Important note: The problem states the complexity must be BETTER than O(n log n). While this solution works correctly, it doesn’t technically meet that constraint in the worst case.
Better Approach: Bucket Sort (O(n) solution) #
To truly satisfy the time complexity constraint, we can use bucket sort:
const topKFrequent = (nums, k) => {
// Step 1: Build frequency map - O(n)
const counts = {};
for (let num of nums) {
counts[num] = (counts[num] || 0) + 1;
}
// Step 2: Create buckets - O(n)
const buckets = Array(nums.length + 1).fill(null).map(() => []);
for (let num in counts) {
buckets[counts[num]].push(parseInt(num));
}
// Step 3: Collect top k from buckets - O(n)
const result = [];
for (let i = buckets.length - 1; i >= 0 && result.length < k; i--) {
if (buckets[i].length > 0) {
result.push(...buckets[i]);
}
}
return result.slice(0, k);
};
Key insight: The maximum frequency any element can have is n (all elements are the same). So we create n+1 buckets where bucket[i] contains all elements with frequency i. Then we iterate from the highest frequency bucket down, collecting elements until we have k items.
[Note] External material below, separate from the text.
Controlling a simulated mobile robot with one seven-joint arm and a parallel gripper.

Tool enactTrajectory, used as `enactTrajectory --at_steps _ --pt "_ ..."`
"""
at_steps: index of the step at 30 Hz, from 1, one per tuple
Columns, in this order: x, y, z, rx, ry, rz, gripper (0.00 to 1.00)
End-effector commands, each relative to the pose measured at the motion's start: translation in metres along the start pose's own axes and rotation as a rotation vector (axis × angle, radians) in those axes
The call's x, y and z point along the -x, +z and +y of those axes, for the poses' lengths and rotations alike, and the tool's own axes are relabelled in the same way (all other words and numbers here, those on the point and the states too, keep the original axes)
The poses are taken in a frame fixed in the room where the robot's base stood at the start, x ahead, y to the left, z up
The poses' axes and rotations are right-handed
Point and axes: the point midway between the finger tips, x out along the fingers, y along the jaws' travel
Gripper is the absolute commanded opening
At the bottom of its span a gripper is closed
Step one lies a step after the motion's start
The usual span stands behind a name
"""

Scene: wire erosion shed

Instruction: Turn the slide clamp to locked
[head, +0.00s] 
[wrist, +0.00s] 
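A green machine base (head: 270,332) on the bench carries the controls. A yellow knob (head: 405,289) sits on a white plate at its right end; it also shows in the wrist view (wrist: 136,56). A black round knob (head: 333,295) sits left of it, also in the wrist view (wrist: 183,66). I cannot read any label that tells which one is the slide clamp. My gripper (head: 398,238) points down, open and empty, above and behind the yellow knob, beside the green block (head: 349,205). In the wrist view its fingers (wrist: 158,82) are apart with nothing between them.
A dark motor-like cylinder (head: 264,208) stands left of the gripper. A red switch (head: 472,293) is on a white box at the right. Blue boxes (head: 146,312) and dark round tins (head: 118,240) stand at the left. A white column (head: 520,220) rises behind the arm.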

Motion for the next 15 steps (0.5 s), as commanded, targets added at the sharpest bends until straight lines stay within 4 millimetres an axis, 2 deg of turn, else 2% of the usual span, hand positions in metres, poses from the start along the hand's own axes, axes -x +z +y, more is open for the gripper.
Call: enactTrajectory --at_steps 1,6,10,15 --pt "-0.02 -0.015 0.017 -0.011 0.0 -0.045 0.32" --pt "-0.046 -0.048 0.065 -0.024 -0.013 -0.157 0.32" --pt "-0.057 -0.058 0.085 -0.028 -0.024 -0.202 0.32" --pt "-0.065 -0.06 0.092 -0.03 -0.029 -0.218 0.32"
This achieves true O(n) time complexity and satisfies the problem’s constraint!
Conclusion #
The provided solution uses a frequency counting and sorting approach that’s intuitive and practical, achieving O(n + m log m) complexity. While this doesn’t strictly meet the “better than O(n log n)” constraint when all elements are unique, it performs very well in typical cases.
For a true O(n) solution that meets all constraints, the bucket sort approach is optimal. Both solutions demonstrate important algorithmic concepts: hash maps for counting, sorting with custom comparators, and the clever use of bucket sort when the range of values is known and limited.